Provided material.
<<<<

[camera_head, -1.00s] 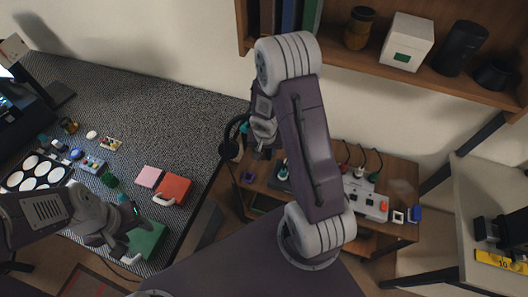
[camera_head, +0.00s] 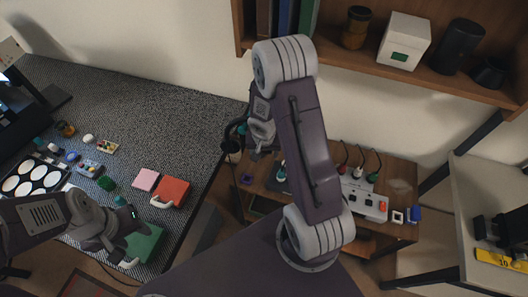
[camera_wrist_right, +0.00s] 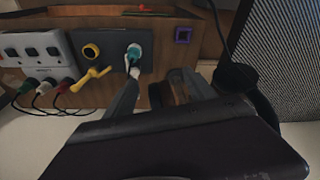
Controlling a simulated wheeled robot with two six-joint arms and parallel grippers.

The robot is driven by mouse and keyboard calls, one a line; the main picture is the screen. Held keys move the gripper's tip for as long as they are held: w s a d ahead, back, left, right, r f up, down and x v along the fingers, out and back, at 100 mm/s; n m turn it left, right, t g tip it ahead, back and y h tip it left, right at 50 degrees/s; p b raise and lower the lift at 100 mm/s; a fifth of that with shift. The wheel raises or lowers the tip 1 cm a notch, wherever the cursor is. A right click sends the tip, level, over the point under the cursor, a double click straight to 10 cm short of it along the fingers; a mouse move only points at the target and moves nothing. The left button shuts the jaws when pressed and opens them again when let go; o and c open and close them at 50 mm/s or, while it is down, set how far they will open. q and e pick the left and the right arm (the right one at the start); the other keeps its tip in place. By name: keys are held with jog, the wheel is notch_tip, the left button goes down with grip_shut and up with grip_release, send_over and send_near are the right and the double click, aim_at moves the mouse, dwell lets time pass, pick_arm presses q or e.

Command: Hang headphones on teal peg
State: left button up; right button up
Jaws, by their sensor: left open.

>>>>
<<<<

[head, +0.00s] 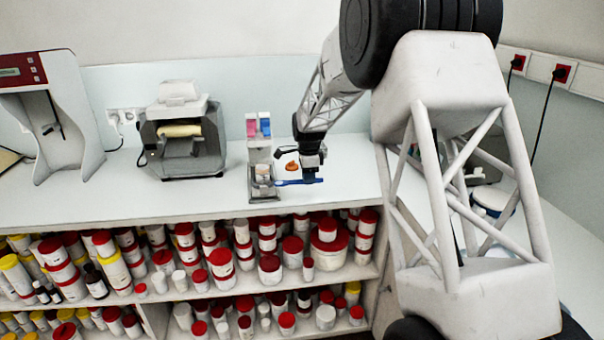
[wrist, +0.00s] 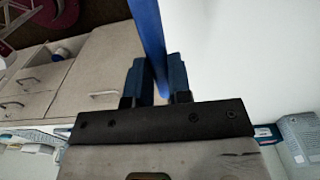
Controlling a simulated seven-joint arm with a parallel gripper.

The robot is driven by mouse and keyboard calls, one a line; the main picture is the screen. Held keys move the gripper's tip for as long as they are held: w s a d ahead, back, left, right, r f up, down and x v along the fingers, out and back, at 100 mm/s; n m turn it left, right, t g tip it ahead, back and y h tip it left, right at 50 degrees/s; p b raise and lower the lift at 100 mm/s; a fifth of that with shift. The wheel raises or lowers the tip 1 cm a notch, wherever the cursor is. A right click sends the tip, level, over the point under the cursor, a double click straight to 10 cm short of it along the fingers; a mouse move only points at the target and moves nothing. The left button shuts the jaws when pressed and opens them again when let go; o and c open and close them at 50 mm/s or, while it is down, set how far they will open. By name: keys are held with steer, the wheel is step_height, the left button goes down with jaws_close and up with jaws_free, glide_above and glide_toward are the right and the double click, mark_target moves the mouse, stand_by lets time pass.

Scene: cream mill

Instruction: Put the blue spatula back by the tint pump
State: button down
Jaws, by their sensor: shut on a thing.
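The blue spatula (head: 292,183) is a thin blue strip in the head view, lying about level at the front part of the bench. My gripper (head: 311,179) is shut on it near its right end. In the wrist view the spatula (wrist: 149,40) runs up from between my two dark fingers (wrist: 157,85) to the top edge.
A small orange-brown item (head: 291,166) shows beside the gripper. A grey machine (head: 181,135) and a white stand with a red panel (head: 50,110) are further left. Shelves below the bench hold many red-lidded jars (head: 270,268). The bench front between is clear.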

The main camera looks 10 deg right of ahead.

>>>>
<<<<

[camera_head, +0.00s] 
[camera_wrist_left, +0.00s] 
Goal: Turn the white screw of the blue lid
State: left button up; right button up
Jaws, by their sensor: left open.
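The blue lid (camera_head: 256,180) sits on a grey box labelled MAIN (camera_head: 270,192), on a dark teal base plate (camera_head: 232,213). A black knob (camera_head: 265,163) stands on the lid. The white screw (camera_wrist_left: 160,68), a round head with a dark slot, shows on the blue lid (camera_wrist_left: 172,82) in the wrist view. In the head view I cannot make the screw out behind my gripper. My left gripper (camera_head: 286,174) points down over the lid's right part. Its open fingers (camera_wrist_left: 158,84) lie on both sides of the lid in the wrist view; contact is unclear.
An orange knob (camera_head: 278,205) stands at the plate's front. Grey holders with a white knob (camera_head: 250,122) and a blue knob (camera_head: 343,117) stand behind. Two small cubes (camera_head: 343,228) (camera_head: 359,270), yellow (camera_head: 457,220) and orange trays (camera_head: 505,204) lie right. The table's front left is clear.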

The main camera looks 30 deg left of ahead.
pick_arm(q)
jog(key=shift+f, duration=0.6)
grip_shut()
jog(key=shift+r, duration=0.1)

>>>>

Prompt. Respond with nothing but the number of lines in the entries that contain the string "Controlling".

The answer. 2